Lasinksi doesn’t buy that, pointing out that the central administration and principals together consume only 4 percent of the school’s $190 million annual budget–about $7.6 million. Without the millage’s extra $11 million a year, superintendent Todd Roberts says, the school board will need to decide this month how to cope with reduced state aid for the current year. By February, he adds, “there will be a plan to bring our costs in line with revenue” next year–when the state is expected to cut schools funding even more.

The district has already cut $16 million from its budget in the last four years without laying off teachers or cutting special programs like music. But now, Roberts says, “Everything is on the table.”

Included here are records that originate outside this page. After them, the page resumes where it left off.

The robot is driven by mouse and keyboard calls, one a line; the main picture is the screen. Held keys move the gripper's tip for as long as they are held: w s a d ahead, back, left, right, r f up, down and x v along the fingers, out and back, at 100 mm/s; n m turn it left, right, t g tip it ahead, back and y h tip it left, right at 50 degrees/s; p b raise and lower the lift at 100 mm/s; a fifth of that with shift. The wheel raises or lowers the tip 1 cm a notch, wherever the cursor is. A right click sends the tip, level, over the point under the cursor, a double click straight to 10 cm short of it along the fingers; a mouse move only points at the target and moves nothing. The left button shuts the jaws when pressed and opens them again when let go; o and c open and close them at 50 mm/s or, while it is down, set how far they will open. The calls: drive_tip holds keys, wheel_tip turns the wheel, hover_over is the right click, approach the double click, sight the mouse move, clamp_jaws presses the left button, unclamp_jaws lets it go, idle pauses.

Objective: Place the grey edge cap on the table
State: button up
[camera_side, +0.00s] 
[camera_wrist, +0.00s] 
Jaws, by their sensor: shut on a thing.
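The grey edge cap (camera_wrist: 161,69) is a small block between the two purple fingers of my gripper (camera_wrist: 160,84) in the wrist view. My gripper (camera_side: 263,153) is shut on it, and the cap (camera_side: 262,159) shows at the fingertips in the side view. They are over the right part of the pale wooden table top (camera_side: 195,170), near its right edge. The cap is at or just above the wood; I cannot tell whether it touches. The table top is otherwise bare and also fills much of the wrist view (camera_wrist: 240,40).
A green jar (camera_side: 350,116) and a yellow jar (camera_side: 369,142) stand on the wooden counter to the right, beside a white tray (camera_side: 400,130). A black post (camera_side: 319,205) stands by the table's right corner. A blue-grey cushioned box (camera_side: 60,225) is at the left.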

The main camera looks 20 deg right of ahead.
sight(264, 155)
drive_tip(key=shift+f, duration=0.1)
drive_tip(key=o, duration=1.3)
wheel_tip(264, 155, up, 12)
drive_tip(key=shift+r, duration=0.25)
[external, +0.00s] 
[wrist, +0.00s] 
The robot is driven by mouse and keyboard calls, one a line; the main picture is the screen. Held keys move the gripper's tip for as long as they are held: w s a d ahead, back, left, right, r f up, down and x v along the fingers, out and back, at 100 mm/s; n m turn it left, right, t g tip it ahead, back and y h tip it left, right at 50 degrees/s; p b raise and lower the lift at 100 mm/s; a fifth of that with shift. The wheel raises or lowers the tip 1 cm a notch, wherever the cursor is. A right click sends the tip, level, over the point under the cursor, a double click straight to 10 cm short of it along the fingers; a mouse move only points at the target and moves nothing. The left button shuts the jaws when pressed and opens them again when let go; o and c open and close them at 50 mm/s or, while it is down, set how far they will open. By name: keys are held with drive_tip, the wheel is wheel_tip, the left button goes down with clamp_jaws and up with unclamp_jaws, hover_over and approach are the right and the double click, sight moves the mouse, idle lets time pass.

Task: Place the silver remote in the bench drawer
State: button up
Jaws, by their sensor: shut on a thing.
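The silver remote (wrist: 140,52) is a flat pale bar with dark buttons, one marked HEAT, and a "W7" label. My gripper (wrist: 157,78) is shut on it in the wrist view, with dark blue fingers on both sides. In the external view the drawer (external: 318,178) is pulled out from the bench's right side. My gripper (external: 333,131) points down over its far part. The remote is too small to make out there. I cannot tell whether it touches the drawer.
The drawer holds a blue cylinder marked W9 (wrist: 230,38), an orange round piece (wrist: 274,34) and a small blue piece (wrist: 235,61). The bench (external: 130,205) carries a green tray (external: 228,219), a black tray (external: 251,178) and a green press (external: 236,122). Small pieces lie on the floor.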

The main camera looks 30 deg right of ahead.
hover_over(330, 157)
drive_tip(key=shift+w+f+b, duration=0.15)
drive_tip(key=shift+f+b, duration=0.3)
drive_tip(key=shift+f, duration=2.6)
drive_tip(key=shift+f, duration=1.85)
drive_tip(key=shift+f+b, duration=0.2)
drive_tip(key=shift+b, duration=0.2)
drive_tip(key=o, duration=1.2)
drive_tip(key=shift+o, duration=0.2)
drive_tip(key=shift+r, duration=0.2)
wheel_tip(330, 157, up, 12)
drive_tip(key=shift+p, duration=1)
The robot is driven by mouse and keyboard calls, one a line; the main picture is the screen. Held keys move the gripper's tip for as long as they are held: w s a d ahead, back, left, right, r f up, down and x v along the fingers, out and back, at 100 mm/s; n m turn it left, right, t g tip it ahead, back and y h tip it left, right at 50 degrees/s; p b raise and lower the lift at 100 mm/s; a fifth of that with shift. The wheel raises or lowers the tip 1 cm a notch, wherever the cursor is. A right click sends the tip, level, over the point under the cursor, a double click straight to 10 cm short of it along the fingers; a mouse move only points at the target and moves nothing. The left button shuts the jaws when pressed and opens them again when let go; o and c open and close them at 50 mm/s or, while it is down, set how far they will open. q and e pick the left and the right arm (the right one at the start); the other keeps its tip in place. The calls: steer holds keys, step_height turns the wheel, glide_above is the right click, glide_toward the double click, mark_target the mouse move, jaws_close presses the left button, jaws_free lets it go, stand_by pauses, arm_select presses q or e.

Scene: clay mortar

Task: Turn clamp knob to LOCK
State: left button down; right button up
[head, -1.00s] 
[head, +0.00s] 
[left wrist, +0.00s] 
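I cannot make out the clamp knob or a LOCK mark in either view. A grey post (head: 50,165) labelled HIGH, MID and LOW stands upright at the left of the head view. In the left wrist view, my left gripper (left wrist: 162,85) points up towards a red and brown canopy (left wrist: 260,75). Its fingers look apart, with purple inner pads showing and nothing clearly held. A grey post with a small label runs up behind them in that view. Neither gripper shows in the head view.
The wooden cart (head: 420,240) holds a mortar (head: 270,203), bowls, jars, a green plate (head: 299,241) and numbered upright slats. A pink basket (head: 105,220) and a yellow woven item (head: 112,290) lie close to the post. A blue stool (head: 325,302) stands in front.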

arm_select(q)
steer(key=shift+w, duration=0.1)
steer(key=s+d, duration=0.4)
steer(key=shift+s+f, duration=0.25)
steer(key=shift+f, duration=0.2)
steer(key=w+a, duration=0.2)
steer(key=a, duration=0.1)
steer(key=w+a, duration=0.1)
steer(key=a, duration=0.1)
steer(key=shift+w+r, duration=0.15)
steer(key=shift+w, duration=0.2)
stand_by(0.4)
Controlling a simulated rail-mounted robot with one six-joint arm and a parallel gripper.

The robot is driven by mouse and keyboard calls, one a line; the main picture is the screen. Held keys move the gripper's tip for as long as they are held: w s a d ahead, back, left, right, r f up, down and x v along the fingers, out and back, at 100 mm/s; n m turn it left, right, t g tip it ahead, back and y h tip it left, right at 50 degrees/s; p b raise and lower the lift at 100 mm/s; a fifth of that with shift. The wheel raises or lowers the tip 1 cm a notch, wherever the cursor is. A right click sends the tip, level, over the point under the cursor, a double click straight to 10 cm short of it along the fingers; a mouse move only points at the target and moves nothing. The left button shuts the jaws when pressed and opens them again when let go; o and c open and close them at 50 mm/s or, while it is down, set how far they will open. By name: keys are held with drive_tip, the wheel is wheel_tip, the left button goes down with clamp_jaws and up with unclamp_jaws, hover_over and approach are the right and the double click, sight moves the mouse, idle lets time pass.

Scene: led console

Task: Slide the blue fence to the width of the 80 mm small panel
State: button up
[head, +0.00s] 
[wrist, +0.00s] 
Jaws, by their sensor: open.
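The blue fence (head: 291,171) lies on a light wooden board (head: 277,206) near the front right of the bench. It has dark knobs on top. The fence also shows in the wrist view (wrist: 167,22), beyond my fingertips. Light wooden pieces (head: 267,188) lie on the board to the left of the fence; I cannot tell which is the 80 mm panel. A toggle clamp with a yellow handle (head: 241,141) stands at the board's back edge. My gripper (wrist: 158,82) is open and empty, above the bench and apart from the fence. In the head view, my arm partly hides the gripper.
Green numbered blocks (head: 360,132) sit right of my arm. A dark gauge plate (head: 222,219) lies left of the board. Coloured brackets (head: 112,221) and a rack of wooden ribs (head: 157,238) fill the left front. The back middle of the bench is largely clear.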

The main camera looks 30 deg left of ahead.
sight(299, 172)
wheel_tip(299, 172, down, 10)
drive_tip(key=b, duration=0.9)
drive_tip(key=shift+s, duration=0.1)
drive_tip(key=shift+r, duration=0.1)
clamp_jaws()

The obvious target is teacher salaries and benefits, which absorb 71 percent of the district’s budget. “Until the board takes on the union and brings wages somewhat closer to reality,” a pseudonymous commenter warned on AnnArbor.com, “I’ll vote no on any new millage requests.”

“There’s a lot of vitriol and anger out there,” agrees Brit Satchwell, the new president of the Ann Arbor Education Association. Saline’s school board has already asked its teachers and other unions to reopen their contracts. Though Ann Arbor hasn’t taken that step, Satchwell agrees that the vote has changed the playing field. “We are right now engaged in discussions that the union wouldn’t touch before,” he says. “We are engaged in [discussions of] merit pay and [teacher] evaluations.”

Satchwell, surprisingly, agrees with Griswold’s characterization of the defeated millage as a “Band-Aid.” But he challenges her view that, had it passed, Ann Arbor would have “no incentive” to press the state legislature to reform school finance. Says the union president: “I don’t think the rest of the state going up in flames was enough of a reason to throw our kids onto the bonfire.”